Rows from a robot dataset:

* BEGIN *

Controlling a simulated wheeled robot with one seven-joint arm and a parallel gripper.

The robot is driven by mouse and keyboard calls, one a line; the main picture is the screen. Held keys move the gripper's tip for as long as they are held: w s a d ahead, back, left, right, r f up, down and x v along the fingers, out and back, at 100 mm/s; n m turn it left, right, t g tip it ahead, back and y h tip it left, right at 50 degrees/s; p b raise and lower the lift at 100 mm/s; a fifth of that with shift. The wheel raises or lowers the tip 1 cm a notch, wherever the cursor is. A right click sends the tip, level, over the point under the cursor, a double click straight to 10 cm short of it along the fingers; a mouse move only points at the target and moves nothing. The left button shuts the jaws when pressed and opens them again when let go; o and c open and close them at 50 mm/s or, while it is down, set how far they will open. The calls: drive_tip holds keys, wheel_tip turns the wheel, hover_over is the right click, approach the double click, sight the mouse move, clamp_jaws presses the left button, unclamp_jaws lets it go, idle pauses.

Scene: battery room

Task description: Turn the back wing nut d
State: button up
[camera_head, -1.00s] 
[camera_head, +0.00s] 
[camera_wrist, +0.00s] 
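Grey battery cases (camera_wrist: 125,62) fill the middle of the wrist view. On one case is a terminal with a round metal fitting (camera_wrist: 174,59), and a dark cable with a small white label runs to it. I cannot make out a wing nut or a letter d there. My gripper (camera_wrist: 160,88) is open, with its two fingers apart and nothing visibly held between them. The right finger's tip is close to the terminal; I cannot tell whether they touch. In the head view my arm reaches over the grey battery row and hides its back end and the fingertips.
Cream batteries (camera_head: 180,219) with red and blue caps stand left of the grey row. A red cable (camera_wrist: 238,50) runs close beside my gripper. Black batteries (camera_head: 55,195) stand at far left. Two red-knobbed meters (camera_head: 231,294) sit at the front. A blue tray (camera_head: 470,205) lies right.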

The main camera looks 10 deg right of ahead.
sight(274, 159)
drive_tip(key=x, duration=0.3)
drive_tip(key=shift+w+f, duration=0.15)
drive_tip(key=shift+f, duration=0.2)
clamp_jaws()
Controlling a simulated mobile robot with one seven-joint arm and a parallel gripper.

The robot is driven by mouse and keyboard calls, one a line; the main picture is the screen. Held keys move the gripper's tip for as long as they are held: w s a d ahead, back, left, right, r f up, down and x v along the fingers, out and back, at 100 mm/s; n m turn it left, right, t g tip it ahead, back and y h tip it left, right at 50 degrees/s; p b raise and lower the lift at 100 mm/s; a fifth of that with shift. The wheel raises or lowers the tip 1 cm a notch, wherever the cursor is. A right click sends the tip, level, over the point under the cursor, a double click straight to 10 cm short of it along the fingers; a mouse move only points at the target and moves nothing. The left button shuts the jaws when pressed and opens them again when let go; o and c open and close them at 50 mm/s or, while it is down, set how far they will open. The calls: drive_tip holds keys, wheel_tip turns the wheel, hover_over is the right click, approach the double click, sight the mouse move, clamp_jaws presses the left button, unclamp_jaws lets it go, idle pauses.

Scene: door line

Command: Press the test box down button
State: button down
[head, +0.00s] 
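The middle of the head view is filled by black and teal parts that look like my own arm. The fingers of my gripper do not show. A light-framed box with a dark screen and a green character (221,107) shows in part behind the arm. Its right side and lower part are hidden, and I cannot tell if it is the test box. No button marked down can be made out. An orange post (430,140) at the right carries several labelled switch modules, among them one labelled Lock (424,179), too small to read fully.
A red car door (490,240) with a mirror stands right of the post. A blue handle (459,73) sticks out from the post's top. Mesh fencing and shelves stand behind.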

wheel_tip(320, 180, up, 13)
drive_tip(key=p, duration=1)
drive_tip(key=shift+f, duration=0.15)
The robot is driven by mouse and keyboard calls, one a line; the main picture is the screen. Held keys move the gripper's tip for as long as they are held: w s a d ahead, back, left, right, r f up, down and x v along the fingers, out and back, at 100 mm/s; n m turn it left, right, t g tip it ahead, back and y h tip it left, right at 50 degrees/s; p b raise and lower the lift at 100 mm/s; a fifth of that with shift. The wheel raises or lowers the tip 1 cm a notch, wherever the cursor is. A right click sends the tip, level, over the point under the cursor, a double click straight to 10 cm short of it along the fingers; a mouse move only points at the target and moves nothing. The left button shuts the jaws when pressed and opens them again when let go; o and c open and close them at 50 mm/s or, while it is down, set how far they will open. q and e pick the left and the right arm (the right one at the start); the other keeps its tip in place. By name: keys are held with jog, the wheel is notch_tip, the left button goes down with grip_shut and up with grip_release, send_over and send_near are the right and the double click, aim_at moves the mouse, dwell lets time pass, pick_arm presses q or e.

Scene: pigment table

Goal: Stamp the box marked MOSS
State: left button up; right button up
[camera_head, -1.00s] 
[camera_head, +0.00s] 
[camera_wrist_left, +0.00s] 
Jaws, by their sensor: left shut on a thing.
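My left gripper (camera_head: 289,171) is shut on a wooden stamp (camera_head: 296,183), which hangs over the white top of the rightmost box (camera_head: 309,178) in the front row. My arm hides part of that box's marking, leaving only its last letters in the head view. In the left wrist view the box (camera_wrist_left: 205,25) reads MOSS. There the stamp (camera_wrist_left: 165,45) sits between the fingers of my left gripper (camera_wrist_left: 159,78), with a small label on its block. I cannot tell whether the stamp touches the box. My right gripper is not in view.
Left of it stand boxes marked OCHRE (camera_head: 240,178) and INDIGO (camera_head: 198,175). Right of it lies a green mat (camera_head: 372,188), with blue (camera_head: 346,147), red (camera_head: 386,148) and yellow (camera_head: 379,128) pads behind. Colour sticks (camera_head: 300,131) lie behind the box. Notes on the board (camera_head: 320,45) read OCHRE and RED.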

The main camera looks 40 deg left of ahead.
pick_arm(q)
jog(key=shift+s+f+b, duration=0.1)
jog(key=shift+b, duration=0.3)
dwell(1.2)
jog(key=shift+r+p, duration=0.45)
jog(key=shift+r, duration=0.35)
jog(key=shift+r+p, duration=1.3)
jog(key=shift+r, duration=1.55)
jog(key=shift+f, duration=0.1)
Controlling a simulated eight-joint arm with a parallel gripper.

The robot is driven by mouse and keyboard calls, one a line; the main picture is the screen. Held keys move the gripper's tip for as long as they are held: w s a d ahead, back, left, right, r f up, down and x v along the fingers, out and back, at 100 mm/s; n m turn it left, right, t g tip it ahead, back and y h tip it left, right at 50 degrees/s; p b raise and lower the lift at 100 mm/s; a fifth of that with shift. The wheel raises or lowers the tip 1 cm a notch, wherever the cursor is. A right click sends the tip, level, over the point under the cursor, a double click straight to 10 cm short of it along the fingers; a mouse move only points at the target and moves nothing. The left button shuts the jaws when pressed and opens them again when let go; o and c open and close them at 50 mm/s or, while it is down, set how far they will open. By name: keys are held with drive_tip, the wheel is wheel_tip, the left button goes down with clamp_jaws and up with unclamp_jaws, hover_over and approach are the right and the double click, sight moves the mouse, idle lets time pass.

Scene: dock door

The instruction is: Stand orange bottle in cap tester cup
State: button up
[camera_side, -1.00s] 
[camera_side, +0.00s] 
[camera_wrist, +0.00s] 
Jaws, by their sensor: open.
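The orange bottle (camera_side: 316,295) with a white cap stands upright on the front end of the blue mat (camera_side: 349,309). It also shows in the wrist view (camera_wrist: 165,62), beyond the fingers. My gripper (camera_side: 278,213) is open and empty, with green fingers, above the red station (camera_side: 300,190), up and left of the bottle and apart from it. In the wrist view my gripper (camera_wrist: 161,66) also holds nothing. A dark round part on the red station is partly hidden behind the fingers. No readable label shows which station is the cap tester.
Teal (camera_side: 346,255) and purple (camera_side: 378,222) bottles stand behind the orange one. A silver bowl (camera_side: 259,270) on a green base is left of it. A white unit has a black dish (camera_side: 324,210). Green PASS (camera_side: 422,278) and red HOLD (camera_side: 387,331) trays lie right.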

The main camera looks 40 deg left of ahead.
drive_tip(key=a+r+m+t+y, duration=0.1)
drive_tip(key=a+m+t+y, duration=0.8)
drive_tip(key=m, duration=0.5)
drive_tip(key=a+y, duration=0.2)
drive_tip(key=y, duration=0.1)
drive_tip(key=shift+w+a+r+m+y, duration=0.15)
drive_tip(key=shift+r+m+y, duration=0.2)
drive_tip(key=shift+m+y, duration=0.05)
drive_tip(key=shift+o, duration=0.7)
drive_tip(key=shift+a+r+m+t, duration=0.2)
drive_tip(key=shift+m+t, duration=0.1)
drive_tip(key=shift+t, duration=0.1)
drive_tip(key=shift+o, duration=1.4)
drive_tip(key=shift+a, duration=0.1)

* END *

(PROMPT)
Each line from the one holding "Scene: pigment table" to the one holding "[camera_wrist_left, +0.00s]", those two included, is to be transcribed exactly, and no other line.

(EXERCISE RESULT)
Scene: pigment table

Goal: Stamp the box marked MOSS
State: left button up; right button up
[camera_head, -1.00s] 
[camera_head, +0.00s] 
[camera_wrist_left, +0.00s] 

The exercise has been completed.